[Start]
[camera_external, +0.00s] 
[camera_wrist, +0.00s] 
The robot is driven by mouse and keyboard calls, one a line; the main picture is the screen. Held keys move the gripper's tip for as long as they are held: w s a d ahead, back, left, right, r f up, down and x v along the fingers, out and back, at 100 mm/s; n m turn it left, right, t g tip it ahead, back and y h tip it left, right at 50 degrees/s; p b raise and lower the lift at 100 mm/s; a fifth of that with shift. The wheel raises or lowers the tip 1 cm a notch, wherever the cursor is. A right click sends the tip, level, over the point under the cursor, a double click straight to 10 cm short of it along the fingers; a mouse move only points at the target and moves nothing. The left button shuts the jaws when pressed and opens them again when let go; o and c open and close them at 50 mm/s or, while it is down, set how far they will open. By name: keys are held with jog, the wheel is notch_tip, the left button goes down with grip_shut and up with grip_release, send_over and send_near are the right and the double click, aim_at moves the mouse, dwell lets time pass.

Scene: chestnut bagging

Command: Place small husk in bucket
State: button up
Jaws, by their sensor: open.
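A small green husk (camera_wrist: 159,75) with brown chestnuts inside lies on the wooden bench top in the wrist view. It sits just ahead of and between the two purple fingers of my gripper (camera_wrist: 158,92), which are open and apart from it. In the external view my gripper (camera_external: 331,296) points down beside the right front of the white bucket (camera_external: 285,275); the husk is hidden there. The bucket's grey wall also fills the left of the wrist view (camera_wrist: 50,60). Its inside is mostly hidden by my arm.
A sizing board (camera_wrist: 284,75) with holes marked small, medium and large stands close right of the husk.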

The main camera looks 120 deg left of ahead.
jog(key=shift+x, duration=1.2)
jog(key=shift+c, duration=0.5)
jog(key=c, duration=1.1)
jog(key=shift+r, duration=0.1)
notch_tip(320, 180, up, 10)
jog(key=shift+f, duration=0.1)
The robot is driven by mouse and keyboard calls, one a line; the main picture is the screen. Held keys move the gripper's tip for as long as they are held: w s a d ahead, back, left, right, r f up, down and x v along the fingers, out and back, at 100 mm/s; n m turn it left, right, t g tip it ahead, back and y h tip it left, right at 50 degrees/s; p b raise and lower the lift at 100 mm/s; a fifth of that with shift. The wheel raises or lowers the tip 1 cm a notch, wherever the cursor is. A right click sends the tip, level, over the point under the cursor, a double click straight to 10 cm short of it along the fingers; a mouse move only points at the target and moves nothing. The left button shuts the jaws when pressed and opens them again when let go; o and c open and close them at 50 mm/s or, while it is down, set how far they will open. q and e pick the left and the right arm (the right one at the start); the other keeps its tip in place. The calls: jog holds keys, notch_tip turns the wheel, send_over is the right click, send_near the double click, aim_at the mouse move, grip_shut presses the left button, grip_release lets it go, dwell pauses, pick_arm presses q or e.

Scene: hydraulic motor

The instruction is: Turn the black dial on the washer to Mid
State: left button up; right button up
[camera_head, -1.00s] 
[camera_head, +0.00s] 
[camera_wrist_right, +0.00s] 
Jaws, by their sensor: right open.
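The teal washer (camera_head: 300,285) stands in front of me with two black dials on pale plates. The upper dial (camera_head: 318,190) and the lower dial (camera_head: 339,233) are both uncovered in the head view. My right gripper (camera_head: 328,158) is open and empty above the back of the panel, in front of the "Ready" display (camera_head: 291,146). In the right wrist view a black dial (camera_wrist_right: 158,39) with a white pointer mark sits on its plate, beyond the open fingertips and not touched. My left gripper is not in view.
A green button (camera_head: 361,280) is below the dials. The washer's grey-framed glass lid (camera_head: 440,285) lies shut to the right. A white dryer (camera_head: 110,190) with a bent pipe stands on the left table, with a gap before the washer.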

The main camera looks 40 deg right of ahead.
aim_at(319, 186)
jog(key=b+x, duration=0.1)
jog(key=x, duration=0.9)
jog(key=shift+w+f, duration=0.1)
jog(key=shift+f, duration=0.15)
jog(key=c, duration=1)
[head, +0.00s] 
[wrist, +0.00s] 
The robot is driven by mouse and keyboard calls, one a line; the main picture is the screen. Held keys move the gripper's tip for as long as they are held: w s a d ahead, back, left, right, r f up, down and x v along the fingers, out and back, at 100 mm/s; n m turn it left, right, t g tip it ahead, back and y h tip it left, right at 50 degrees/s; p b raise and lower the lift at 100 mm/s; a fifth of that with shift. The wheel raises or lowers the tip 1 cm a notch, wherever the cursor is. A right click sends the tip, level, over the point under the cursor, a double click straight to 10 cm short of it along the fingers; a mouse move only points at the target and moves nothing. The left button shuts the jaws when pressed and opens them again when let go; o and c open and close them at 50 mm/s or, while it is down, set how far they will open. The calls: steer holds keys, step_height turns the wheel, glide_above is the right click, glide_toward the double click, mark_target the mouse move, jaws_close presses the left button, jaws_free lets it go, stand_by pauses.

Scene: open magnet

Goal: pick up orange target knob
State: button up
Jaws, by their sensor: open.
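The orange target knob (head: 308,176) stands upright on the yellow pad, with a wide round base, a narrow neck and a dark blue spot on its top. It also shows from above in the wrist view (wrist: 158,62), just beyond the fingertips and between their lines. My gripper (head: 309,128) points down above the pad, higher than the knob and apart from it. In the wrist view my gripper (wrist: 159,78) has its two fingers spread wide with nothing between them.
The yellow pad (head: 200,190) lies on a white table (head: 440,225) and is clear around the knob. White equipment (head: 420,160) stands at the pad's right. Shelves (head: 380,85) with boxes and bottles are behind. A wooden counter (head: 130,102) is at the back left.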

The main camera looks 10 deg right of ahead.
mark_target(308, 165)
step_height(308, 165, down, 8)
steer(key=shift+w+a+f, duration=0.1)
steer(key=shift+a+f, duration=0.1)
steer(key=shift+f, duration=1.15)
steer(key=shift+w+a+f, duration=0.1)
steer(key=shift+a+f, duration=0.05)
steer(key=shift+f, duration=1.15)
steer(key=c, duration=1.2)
[End]
WRITTEN EXERCISE ▸
The lines to collect are those holding the string "Scene"; copy them all.

RESPONSE FOR THIS EXERCISE ▸
Scene: chestnut bagging
Scene: hydraulic motor
Scene: open magnet

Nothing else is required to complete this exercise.